**TASK**
Lines with "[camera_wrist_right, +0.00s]" and "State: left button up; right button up" mark the range, both included. Reproduce exactly that stretch, without pictures.

# Start of GIVEN ENTRIES

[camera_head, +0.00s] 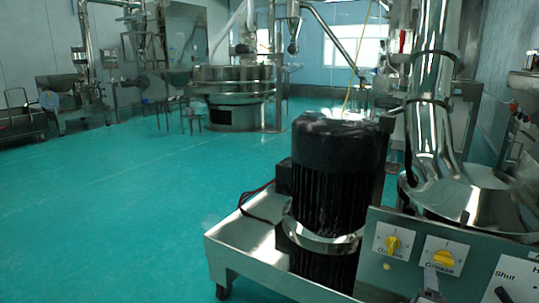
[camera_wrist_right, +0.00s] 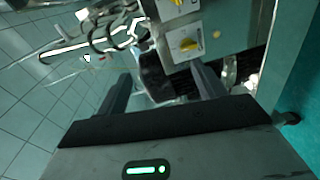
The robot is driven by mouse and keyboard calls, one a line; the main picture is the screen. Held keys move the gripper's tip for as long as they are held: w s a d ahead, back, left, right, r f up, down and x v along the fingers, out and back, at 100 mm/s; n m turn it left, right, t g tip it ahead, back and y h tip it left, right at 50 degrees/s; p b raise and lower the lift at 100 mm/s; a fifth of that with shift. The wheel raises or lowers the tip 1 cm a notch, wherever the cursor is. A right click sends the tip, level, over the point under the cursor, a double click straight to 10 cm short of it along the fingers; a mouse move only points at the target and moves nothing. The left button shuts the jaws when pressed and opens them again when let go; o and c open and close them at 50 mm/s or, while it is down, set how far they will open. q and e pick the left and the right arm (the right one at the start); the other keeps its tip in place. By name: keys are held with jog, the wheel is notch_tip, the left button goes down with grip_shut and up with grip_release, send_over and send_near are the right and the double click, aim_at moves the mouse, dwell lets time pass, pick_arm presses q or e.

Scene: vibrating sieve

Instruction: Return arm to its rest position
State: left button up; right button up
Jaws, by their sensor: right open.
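My right gripper (camera_wrist_right: 160,84) shows in the right wrist view with its two dark fingers wide apart and nothing held between them. Beyond the fingers is the machine's control panel (camera_wrist_right: 210,22) with yellow knobs, tilted in this view. In the head view, the same kind of panel (camera_head: 388,268) stands at the lower right, with two yellow rotary knobs (camera_head: 393,243) on white plates. My left gripper is not in view.
A black ribbed motor (camera_head: 335,185) stands on a wheeled steel base (camera_head: 235,253) close in front. A shiny steel pipe and cone (camera_head: 455,190) rise beside it. A round sieve machine (camera_head: 235,85) stands farther back. The green floor (camera_head: 110,215) at left is clear.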

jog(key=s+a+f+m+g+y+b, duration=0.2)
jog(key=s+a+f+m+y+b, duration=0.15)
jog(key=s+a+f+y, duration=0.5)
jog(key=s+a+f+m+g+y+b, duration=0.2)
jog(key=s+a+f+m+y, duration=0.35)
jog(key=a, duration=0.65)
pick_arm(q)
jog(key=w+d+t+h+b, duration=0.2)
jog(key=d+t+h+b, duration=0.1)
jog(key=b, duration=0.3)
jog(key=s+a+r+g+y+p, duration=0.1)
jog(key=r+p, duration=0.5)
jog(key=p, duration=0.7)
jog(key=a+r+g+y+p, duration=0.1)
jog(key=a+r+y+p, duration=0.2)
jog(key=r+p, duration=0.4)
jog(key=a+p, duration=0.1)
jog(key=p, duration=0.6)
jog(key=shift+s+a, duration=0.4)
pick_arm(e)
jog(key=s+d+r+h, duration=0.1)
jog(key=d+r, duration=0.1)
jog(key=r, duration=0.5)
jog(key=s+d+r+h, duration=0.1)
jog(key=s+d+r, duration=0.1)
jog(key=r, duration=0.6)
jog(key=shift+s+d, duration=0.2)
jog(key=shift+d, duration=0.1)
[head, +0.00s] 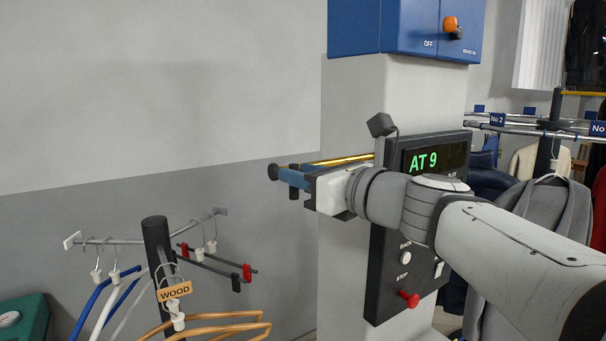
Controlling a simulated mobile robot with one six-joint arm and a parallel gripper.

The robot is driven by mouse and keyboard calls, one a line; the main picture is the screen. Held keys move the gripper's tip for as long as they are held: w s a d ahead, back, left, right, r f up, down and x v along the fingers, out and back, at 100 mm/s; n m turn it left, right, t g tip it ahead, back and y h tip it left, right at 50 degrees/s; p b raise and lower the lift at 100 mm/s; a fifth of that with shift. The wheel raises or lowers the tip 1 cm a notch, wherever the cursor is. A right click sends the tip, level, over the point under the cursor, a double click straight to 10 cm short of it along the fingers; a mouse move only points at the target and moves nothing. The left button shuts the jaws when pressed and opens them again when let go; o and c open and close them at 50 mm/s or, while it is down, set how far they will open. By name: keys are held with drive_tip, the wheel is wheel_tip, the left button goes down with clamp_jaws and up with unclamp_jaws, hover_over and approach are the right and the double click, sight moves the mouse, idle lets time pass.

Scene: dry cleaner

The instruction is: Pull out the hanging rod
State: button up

# End of GIVEN ENTRIES

**RESPONSE**
[camera_wrist_right, +0.00s] 
The robot is driven by mouse and keyboard calls, one a line; the main picture is the screen. Held keys move the gripper's tip for as long as they are held: w s a d ahead, back, left, right, r f up, down and x v along the fingers, out and back, at 100 mm/s; n m turn it left, right, t g tip it ahead, back and y h tip it left, right at 50 degrees/s; p b raise and lower the lift at 100 mm/s; a fifth of that with shift. The wheel raises or lowers the tip 1 cm a notch, wherever the cursor is. A right click sends the tip, level, over the point under the cursor, a double click straight to 10 cm short of it along the fingers; a mouse move only points at the target and moves nothing. The left button shuts the jaws when pressed and opens them again when let go; o and c open and close them at 50 mm/s or, while it is down, set how far they will open. q and e pick the left and the right arm (the right one at the start); the other keeps its tip in place. By name: keys are held with jog, the wheel is notch_tip, the left button goes down with grip_shut and up with grip_release, send_over and send_near are the right and the double click, aim_at moves the mouse, dwell lets time pass, pick_arm presses q or e.

Scene: vibrating sieve

Instruction: Return arm to its rest position
State: left button up; right button up

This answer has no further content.